Data from robot episodes
##############################

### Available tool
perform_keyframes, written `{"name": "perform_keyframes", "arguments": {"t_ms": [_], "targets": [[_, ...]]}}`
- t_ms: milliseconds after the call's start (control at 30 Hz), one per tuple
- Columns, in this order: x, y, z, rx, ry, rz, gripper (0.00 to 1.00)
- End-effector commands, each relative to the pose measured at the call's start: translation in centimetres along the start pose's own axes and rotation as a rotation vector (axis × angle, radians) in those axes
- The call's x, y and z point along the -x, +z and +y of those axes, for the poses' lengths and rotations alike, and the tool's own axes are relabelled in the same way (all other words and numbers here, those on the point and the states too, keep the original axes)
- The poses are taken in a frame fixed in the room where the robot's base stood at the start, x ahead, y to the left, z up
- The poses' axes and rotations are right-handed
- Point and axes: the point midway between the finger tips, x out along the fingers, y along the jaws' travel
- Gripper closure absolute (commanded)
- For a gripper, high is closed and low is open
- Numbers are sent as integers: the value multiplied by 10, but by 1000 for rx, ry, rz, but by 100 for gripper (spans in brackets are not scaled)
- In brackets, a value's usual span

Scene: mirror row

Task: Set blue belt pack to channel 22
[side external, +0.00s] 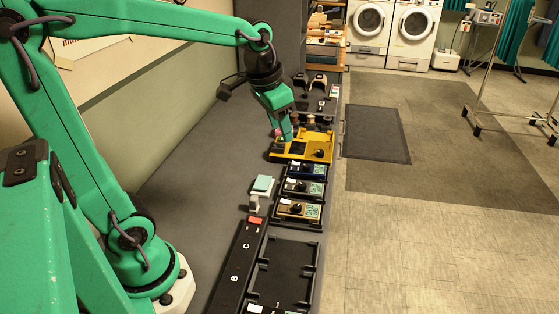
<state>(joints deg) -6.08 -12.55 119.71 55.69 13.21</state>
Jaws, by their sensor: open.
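The blue belt pack (306,171) lies in the row of packs on the counter, just in front of a yellow unit. It shows a pale label and a dark knob; its channel setting is too small to read. My gripper (287,138) points down over the left part of the yellow unit (316,142), behind and left of the blue pack. It is open, and I see nothing held in it. I cannot tell whether its tips touch the yellow unit.
A grey pack (303,187) and a tan pack (298,209) sit nearer than the blue one. A small stand with a pale green top (262,184) is to their left. A black lettered strip (238,262) and an empty black tray (285,272) lie in front. The wall borders the counter's left.

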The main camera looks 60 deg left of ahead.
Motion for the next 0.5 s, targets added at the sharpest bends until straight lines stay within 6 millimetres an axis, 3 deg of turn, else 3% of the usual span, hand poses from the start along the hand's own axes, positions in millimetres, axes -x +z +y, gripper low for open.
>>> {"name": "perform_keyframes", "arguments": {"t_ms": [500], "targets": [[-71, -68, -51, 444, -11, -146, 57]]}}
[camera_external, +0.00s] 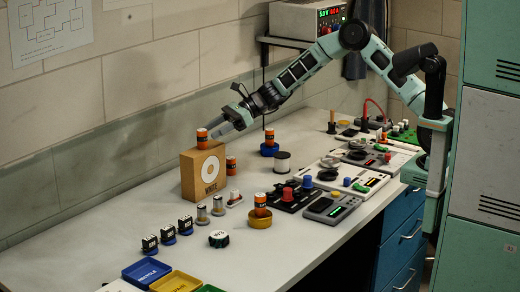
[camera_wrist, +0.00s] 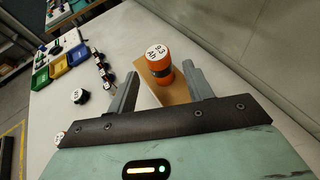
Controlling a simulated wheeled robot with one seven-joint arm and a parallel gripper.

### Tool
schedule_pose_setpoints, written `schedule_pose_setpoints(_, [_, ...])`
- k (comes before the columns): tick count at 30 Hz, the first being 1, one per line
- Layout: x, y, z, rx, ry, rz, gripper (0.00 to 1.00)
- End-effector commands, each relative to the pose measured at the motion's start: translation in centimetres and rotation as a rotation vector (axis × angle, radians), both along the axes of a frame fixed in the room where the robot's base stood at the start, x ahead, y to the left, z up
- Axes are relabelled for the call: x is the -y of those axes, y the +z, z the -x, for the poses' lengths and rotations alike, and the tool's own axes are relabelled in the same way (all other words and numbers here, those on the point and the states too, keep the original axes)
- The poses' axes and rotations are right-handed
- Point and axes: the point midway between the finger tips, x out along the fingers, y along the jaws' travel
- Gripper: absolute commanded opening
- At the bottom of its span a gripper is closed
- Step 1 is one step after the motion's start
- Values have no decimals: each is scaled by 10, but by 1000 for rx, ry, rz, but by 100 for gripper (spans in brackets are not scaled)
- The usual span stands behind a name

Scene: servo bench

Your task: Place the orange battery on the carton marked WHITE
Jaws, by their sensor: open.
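An orange battery (camera_external: 202,139) with a dark band and a white marked top stands upright on top of the tan carton (camera_external: 205,178), which has a white ring and the word WHITE on its front. In the wrist view the battery (camera_wrist: 158,68) stands on the carton's top (camera_wrist: 178,95), just ahead of and between my fingertips. My gripper (camera_external: 222,129) is open beside the battery at its right, with the fingers apart and nothing clearly held; it also shows in the wrist view (camera_wrist: 162,78).
Other orange batteries stand right of the carton (camera_external: 231,165), on a blue base (camera_external: 269,139) and on a brass dish (camera_external: 260,202). Small cylinders and dark cubes stand in front. Blue (camera_external: 145,271) and yellow (camera_external: 176,282) trays lie at the near edge. Control panels fill the bench's right.

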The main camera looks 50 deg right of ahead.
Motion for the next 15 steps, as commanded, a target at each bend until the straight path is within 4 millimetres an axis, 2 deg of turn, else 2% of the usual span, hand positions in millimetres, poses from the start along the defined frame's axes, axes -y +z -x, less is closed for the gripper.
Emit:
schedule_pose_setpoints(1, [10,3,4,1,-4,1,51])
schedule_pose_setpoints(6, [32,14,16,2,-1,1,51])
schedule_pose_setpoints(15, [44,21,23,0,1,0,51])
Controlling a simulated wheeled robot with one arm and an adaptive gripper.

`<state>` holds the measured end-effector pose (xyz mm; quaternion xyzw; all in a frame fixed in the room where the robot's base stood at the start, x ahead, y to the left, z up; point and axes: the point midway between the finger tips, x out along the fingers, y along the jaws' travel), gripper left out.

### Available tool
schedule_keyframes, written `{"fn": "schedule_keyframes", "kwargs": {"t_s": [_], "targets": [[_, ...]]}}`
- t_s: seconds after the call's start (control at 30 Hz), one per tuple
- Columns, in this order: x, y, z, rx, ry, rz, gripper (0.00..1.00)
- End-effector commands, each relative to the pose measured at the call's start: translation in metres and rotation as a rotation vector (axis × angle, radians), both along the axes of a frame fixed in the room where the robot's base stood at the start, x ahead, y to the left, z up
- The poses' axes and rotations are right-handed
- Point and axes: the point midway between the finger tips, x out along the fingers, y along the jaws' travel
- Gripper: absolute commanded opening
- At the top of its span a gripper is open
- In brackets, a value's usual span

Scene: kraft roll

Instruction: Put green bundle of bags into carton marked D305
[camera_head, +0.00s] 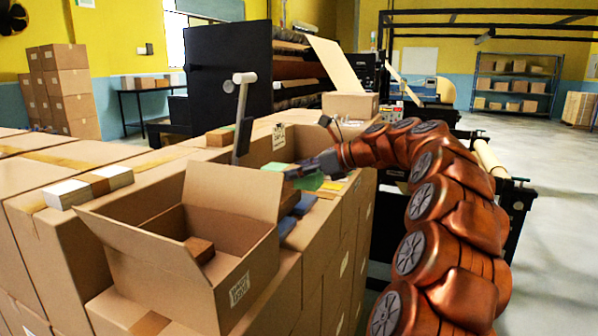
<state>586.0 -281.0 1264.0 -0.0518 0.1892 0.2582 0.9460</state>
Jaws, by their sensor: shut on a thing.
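My gripper (296,173) reaches in from the right over the stacked cartons and is shut on the green bundle of bags (311,182). Green shows on both sides of the fingers; the fingers hide its middle. I cannot tell whether the bundle touches the surface below. An open carton (150,262) stands in the foreground, left of and nearer than my gripper, with its flaps spread. Its front label (239,290) is too small to read surely. A brown block (199,249) lies inside it.
Blue bundles (286,226) lie just right of the open carton, below my gripper. A post with a white head (244,78) rises behind the carton's raised flap. White-and-brown bundles (90,187) lie on closed cartons at left. Another open carton (350,106) stands farther back.

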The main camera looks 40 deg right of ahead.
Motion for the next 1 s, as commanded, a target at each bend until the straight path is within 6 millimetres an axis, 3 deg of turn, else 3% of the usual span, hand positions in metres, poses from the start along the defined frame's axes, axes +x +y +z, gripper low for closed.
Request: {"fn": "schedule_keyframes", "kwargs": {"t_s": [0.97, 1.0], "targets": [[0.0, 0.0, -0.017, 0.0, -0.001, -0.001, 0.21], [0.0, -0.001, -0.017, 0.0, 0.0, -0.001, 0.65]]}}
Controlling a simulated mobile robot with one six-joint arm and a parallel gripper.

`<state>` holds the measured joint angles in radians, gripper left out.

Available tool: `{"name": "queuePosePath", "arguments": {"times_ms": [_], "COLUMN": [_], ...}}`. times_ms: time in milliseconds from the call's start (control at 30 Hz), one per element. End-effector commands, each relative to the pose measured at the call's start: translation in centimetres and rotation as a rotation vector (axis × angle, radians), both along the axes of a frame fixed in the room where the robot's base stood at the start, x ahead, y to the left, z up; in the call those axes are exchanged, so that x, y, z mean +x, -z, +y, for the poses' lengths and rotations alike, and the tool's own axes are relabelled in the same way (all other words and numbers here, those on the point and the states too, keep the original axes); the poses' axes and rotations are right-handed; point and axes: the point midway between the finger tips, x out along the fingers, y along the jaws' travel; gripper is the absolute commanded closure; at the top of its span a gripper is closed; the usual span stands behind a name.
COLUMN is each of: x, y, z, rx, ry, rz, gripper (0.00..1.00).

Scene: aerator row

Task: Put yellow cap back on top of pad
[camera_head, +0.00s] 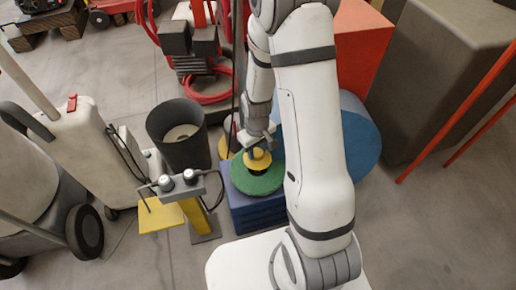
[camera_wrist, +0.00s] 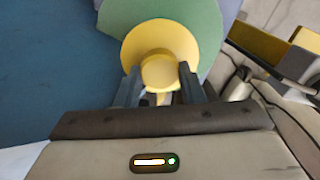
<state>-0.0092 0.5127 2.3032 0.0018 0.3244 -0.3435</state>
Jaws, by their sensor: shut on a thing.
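The yellow cap (camera_head: 259,161) is a round disc with a knob on top. My gripper (camera_head: 258,149) is shut on the knob, and the wrist view shows the knob between the two fingers (camera_wrist: 160,88) with the disc (camera_wrist: 155,38) spreading beyond them. The green pad (camera_head: 265,185) is round and lies on a blue block stack (camera_head: 252,217). The cap is over the pad's middle in the head view, with a dark patch showing just below it. The pad also shows behind the cap in the wrist view (camera_wrist: 203,22). I cannot tell whether cap and pad touch.
A dark open bin (camera_head: 176,130) stands left of the pad. A post with two knobs and a yellow plate (camera_head: 160,215) is at the front left. A large blue round thing (camera_head: 358,140) is close on the right, behind my arm. Red hoses lie behind.

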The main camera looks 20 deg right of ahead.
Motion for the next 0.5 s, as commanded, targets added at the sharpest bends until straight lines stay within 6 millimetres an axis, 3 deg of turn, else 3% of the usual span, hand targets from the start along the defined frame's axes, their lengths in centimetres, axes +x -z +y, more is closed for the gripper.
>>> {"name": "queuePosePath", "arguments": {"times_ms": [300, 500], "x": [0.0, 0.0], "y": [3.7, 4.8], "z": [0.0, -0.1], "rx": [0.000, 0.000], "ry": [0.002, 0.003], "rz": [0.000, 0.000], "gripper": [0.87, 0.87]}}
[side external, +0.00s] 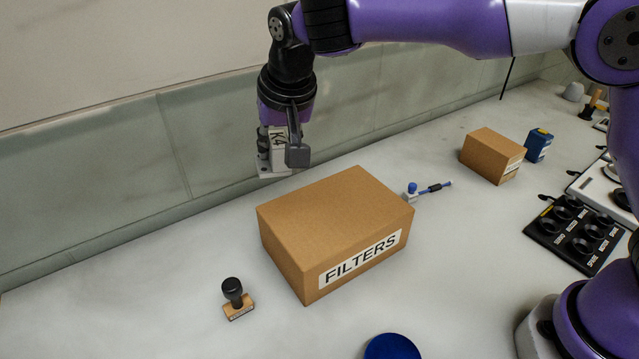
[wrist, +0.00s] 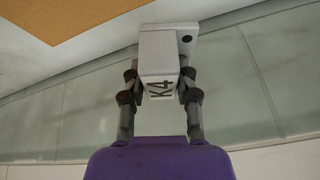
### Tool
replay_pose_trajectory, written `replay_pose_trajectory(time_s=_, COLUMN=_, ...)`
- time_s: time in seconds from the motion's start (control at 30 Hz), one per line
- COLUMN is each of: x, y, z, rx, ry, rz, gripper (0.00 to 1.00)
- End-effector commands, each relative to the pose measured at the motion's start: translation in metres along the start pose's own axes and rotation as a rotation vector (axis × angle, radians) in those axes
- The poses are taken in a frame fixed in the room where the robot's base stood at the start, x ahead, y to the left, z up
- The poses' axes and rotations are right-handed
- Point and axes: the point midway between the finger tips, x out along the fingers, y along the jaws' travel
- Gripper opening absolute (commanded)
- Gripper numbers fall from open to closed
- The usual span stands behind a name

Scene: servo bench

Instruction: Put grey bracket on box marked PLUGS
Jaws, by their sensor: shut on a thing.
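The grey bracket (side external: 279,138), marked K4, is gripped between the fingers of my gripper (side external: 284,150). In the wrist view the bracket (wrist: 158,75) sits between both fingers (wrist: 160,90), its flat plate with a dark hole beyond the fingertips. It is held in the air, near the back-left of the large cardboard box (side external: 335,225), and looks apart from it. That box reads FILTERS. No box reading PLUGS can be made out. A smaller cardboard box (side external: 490,152) stands at the back right; its label is too small to read.
A stamp (side external: 235,300) stands left of the large box, and a blue round thing (side external: 392,347) is at the front. A blue-tipped tool (side external: 428,189), a blue container (side external: 538,145) and a black tray with round wells (side external: 575,232) are to the right. A wall runs behind.

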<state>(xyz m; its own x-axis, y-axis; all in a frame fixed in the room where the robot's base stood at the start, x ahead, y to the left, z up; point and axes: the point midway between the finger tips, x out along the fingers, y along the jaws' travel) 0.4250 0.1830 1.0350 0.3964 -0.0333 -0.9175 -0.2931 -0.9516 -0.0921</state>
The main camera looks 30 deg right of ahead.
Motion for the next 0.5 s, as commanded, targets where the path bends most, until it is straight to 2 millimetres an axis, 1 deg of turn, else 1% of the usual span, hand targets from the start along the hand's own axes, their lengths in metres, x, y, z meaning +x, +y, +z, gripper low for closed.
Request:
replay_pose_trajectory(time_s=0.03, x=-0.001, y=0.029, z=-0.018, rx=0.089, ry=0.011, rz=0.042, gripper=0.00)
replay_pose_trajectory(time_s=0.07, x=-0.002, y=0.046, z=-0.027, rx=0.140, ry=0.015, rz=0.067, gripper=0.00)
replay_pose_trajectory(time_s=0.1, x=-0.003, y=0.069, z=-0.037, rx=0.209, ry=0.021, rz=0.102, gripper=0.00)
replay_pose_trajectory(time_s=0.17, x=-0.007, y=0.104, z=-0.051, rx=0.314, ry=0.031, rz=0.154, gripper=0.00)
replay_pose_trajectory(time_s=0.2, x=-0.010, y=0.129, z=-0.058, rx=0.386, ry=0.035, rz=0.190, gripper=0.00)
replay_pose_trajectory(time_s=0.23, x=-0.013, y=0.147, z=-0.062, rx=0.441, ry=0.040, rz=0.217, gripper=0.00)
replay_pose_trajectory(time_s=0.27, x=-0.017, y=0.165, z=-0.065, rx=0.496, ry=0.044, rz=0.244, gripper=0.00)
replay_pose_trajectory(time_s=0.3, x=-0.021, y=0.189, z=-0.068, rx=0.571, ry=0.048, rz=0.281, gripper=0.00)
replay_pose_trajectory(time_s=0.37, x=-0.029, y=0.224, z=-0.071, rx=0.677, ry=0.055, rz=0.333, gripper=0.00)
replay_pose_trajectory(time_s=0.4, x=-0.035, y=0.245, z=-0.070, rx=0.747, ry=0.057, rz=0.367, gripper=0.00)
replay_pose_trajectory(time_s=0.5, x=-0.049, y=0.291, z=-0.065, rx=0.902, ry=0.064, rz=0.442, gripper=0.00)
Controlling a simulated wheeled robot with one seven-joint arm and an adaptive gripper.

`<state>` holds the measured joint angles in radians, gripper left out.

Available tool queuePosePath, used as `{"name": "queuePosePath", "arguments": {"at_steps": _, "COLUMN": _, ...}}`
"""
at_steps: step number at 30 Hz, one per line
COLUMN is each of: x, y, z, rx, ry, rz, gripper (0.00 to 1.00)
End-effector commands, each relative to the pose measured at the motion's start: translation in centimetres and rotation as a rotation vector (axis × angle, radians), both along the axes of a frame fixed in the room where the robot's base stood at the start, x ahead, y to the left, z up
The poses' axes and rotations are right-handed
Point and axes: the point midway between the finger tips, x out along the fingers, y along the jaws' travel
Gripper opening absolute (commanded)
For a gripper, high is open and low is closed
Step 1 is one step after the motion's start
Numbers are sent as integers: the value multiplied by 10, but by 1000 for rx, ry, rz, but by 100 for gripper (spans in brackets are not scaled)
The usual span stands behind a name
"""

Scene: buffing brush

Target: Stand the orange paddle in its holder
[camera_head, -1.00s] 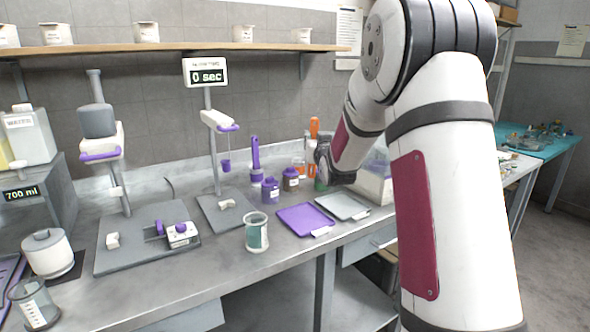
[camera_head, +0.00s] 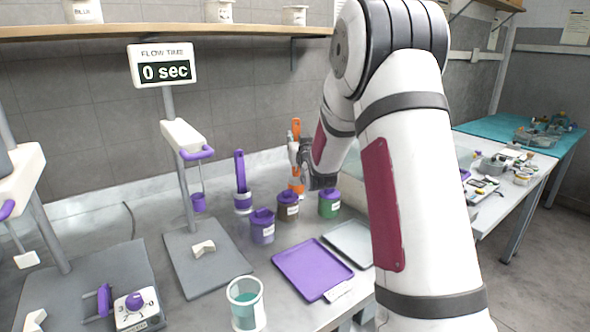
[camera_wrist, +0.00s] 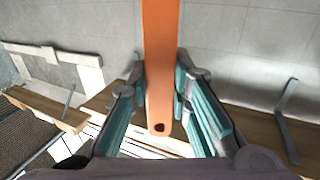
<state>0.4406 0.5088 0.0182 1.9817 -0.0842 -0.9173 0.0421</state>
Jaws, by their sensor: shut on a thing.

##############################

§ **What the exercise asks**:
All lines above from the one containing "[wrist, +0.00s]" through the one containing "Instruction: Put grey" are to be quoted exactly, and only those; pictures are left out.

§ **Response**:
[wrist, +0.00s] 
### Tool
replay_pose_trajectory, written `replay_pose_trajectory(time_s=_, COLUMN=_, ...)`
- time_s: time in seconds from the motion's start (control at 30 Hz), one per line
- COLUMN is each of: x, y, z, rx, ry, rz, gripper (0.00 to 1.00)
- End-effector commands, each relative to the pose measured at the motion's start: translation in metres along the start pose's own axes and rotation as a rotation vector (axis × angle, radians) in those axes
- The poses are taken in a frame fixed in the room where the robot's base stood at the start, x ahead, y to the left, z up
- The poses' axes and rotations are right-handed
- Point and axes: the point midway between the finger tips, x out along the fingers, y along the jaws' travel
- Gripper opening absolute (commanded)
- Gripper numbers fall from open to closed
- The usual span stands behind a name

Scene: servo bench

Instruction: Put grey bracket on box marked PLUGS

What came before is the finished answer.